According to the memo, federal law doesn't require schools to gather social security numbers for any reason, and it doesn't bar students from attending school based on immigration status.  What federal law does say is that students have to fulfill two simple requirements: Students must physically reside in the school district, and students must demonstrate intent to stay in the school district.  

In 1975, Texas tried to prohibit undocumented children from attending its public schools. A subsequent class action suit, Plyler v. Doe, led to the 1982 Supreme Court ruling that guarantees the right to a public school education for all school-age children regardless of immigration status. 

But that hasn't stopped California schools from increasing their personnel devoted to monitoring residency status.  

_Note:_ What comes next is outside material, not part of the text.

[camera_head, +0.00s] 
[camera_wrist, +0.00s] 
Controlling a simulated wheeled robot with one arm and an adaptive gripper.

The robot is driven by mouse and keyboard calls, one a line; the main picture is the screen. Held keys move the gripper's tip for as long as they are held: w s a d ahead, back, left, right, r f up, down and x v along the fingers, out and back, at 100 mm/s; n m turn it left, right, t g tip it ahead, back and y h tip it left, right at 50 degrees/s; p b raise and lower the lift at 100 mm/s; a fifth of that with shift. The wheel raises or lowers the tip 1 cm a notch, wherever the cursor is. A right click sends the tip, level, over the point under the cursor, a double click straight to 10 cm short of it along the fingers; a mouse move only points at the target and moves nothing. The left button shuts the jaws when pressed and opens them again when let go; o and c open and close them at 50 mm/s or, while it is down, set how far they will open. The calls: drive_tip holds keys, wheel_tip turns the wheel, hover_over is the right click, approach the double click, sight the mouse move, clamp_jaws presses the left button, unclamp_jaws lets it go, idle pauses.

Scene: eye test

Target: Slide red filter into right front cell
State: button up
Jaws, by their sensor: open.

According to a story in the Los Angeles daily newspaper La Opinión:

The Mountain Empire School District, just east of San Diego, will also be hiring staff exclusively for this purpose. 

The practice of checking student documents to verify where they live, however, has created divisions within the state educational system. Some school districts bordering Mexico have said they will not be allocating additional resources for this type of activity.

"Our mission is to educate, not to become immigration agents," says Lillian Leopold, spokesperson for the Sweetwater Unified School District, the largest district in California, with more than 43,000 enrolled students.

While determining residency in the district can be carried out in ways that don't reveal the student's immigration status, the presence of these extra personnel and all the added scrutiny will most likely give undocumented parents pause about sending their kids back to school.

With gubernatorial candidates in 20 states talking up hard-line immigration policies that would allow law enforcement officials to demand anyone's papers for any reason, this could become a nationwide trend. One Iowa candidate has even called for Plyler vs. Doe to be overturned altogether.

But not all conservatives see it that way: Erstwhile immigration hard-liner Mike Huckabee softened on allowing undocumented kids access to higher education, and Lou Dobbs, who made immigrant-bashing so much part of his CNN program that it was eventually canceled, came out against repealing the 14th amendment—a major constitutional pillar of Plyler v. Doe.

Besides, keeping kids out of schools is hardly going to make the country a safer, more prosperous place.